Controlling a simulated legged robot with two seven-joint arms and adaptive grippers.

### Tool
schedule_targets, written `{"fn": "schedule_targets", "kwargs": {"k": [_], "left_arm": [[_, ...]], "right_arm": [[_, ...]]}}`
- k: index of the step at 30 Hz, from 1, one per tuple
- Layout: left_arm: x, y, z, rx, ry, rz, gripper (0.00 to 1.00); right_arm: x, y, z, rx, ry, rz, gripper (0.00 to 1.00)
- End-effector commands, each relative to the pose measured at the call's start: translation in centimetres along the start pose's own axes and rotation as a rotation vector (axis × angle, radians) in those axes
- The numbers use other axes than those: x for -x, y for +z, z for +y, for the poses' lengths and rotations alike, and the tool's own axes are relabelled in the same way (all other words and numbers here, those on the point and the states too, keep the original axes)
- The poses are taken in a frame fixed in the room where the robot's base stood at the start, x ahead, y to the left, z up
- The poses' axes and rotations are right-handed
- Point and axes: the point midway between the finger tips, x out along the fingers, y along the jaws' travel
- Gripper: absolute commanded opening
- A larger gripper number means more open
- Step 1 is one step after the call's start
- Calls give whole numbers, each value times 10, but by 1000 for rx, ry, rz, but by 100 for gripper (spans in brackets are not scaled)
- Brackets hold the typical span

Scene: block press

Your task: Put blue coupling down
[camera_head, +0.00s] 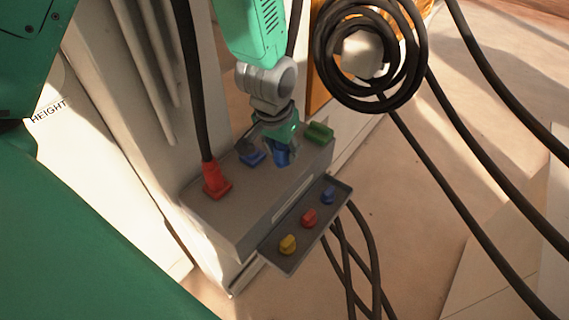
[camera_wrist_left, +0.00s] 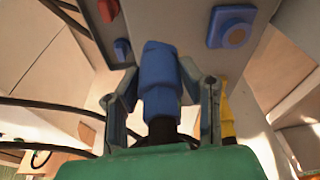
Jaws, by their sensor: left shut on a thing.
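My left gripper (camera_head: 282,141) is shut on a blue coupling (camera_head: 283,155) above the top of the grey block (camera_head: 225,213). In the left wrist view the blue coupling (camera_wrist_left: 160,82) sits between the two fingers, with a dark end toward the palm. A blue socket (camera_head: 251,157) on the block lies just left of the held coupling; a blue square fitting with a round centre (camera_wrist_left: 232,27) shows apart from it in the wrist view. Whether the held coupling touches the block cannot be told. My right gripper is not in view.
A red coupling (camera_head: 216,183) with a black cable stands at the block's left, a green fitting (camera_head: 319,132) at its far right. A tray (camera_head: 275,258) in front bears yellow, red and blue caps. Coiled black cable (camera_head: 325,70) hangs at upper right; loose cables run below.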

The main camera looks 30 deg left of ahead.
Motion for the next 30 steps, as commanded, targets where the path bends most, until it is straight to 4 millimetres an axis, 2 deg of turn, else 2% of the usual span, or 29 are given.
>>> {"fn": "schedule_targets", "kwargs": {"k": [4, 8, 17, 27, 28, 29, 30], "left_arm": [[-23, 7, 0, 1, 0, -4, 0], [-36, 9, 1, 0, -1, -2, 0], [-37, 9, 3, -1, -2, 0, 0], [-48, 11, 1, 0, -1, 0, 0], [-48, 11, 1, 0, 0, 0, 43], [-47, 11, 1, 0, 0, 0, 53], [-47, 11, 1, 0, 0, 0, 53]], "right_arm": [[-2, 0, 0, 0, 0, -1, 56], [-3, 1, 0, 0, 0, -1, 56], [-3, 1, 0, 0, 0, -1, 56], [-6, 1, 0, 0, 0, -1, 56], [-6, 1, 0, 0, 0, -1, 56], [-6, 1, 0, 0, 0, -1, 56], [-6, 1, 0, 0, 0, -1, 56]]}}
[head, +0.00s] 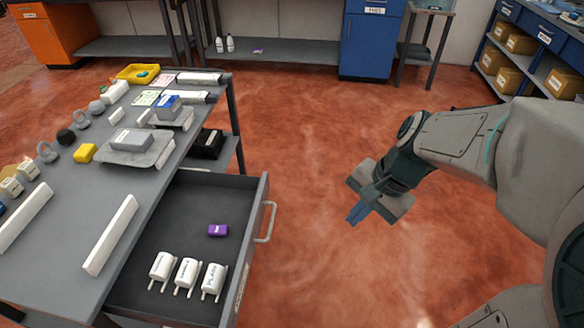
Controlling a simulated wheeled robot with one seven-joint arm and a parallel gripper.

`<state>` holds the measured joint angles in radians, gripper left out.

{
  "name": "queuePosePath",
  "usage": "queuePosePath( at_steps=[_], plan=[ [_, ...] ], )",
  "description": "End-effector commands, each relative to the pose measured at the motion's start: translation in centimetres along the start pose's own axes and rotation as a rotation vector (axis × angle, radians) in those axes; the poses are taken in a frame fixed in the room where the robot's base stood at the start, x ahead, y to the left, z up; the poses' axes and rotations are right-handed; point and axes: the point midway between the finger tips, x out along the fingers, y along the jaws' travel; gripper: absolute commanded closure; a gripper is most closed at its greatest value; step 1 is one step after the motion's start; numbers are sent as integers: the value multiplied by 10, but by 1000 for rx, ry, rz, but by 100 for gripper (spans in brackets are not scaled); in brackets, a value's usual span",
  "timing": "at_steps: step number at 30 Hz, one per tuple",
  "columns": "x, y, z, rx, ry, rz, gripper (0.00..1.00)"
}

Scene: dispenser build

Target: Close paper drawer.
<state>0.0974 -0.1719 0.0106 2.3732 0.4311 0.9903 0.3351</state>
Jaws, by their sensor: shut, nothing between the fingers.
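The paper drawer (185,215) is grey and pulled far out of the right side of the grey workbench. My gripper (357,215) is shut and empty. It is in the air over the red floor, to the right of the handle and clear of it.
The workbench top (75,215) carries several small items, a yellow tray (136,74) and long white bars (110,235). A black box (207,143) sits on its lower shelf. A blue cabinet (370,40) and shelves with cardboard boxes (565,82) stand at the back. Floor between drawer and arm is clear.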

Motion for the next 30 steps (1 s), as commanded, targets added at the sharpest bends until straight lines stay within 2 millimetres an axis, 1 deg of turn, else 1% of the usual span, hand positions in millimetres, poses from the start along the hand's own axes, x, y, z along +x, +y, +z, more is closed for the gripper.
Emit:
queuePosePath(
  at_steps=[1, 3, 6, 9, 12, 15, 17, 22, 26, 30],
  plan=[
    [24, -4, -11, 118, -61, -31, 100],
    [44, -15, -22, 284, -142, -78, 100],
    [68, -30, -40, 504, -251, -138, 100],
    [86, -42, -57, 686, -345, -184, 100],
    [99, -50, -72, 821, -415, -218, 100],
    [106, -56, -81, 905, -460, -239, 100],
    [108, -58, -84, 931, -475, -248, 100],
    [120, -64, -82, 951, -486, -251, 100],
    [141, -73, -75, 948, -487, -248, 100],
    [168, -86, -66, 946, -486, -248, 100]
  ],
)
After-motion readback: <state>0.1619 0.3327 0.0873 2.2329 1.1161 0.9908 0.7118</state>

═══

→ Exercise details:
Reproduce the listing above exactly, excluding all pictures.

→ Output for this task:
Controlling a simulated legged robot with two seven-joint arms and adaptive grippers.

### Tool
schedule_targets, written `{"fn": "schedule_targets", "kwargs": {"k": [_], "left_arm": [[_, ...]], "right_arm": [[_, ...]]}}`
- k: index of the step at 30 Hz, from 1, one per tuple
- Layout: left_arm: x, y, z, rx, ry, rz, gripper (0.00 to 1.00); right_arm: x, y, z, rx, ry, rz, gripper (0.00 to 1.00)
- End-effector commands, each relative to the pose measured at the call's start: translation in centimetres along the start pose's own axes and rotation as a rotation vector (axis × angle, radians) in those axes
- The numbers use other axes than those: x for -x, y for +z, z for +y, for the poses' lengths and rotations alike, and the tool's own axes are relabelled in the same way (all other words and numbers here, those on the point and the states too, keep the original axes)
- The poses are taken in a frame fixed in the room where the robot's base stood at the start, x ahead, y to the left, z up
- The poses' axes and rotations are right-handed
- Point and axes: the point midway between the finger tips, x out along the fingers, y along the jaws' travel
- Gripper: absolute commanded opening
- A larger gripper number means more open
- Step 1 is one step after the call's start
- Calls give whole numbers, each value times 10, but by 1000 for rx, ry, rz, but by 100 for gripper (spans in brackets are not scaled)
- Brackets hold the typical span

Scene: block press

Your task: Put blue coupling down
[camera_head, +0.00s] 
[camera_wrist_left, +0.00s] 
Jaws, by their sensor: left shut on a thing.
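My left gripper (camera_head: 282,141) is shut on a blue coupling (camera_head: 283,155) above the top of the grey block (camera_head: 225,213). In the left wrist view the blue coupling (camera_wrist_left: 160,82) sits between the two fingers, with a dark end toward the palm. A blue socket (camera_head: 251,157) on the block lies just left of the held coupling; a blue square fitting with a round centre (camera_wrist_left: 232,27) shows apart from it in the wrist view. Whether the held coupling touches the block cannot be told. My right gripper is not in view.
A red coupling (camera_head: 216,183) with a black cable stands at the block's left, a green fitting (camera_head: 319,132) at its far right. A tray (camera_head: 275,258) in front bears yellow, red and blue caps. Coiled black cable (camera_head: 325,70) hangs at upper right; loose cables run below.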

The main camera looks 30 deg left of ahead.
Motion for the next 30 steps, as commanded, targets where the path bends most, until it is straight to 4 millimetres an axis, 2 deg of turn, else 2% of the usual span, or 29 are given.
>>> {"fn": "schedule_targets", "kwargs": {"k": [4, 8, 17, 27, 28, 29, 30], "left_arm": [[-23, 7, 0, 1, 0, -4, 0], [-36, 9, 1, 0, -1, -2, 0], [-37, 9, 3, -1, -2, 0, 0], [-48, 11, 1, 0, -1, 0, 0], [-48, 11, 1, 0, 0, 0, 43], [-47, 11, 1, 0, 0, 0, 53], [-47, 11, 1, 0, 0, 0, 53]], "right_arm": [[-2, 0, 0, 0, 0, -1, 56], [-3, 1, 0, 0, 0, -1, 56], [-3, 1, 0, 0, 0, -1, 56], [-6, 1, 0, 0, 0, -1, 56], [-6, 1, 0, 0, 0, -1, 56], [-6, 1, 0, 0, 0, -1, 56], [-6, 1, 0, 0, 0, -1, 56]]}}
[head, +0.00s] 
Controlling a simulated wheeled robot with one seven-joint arm and a parallel gripper.

`<state>` holds the measured joint angles in radians, gripper left out.

{
  "name": "queuePosePath",
  "usage": "queuePosePath( at_steps=[_], plan=[ [_, ...] ], )",
  "description": "End-effector commands, each relative to the pose measured at the motion's start: translation in centimetres along the start pose's own axes and rotation as a rotation vector (axis × angle, radians) in those axes; the poses are taken in a frame fixed in the room where the robot's base stood at the start, x ahead, y to the left, z up; the poses' axes and rotations are right-handed; point and axes: the point midway between the finger tips, x out along the fingers, y along the jaws' travel; gripper: absolute commanded closure; a gripper is most closed at its greatest value; step 1 is one step after the motion's start; numbers are sent as integers: the value multiplied by 10, but by 1000 for rx, ry, rz, but by 100 for gripper (spans in brackets are not scaled); in brackets, a value's usual span",
  "timing": "at_steps: step number at 30 Hz, one per tuple",
  "columns": "x, y, z, rx, ry, rz, gripper (0.00..1.00)"
}

Scene: dispenser build

Target: Close paper drawer.
<state>0.0974 -0.1719 0.0106 2.3732 0.4311 0.9903 0.3351</state>
Jaws, by their sensor: shut, nothing between the fingers.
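The paper drawer (185,215) is grey and pulled far out of the right side of the grey workbench. My gripper (357,215) is shut and empty. It is in the air over the red floor, to the right of the handle and clear of it.
The workbench top (75,215) carries several small items, a yellow tray (136,74) and long white bars (110,235). A black box (207,143) sits on its lower shelf. A blue cabinet (370,40) and shelves with cardboard boxes (565,82) stand at the back. Floor between drawer and arm is clear.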

Motion for the next 30 steps (1 s), as commanded, targets added at the sharpest bends until straight lines stay within 2 millimetres an axis, 1 deg of turn, else 1% of the usual span, hand positions in millimetres, poses from the start along the hand's own axes, x, y, z along +x, +y, +z, more is closed for the gripper.
Emit:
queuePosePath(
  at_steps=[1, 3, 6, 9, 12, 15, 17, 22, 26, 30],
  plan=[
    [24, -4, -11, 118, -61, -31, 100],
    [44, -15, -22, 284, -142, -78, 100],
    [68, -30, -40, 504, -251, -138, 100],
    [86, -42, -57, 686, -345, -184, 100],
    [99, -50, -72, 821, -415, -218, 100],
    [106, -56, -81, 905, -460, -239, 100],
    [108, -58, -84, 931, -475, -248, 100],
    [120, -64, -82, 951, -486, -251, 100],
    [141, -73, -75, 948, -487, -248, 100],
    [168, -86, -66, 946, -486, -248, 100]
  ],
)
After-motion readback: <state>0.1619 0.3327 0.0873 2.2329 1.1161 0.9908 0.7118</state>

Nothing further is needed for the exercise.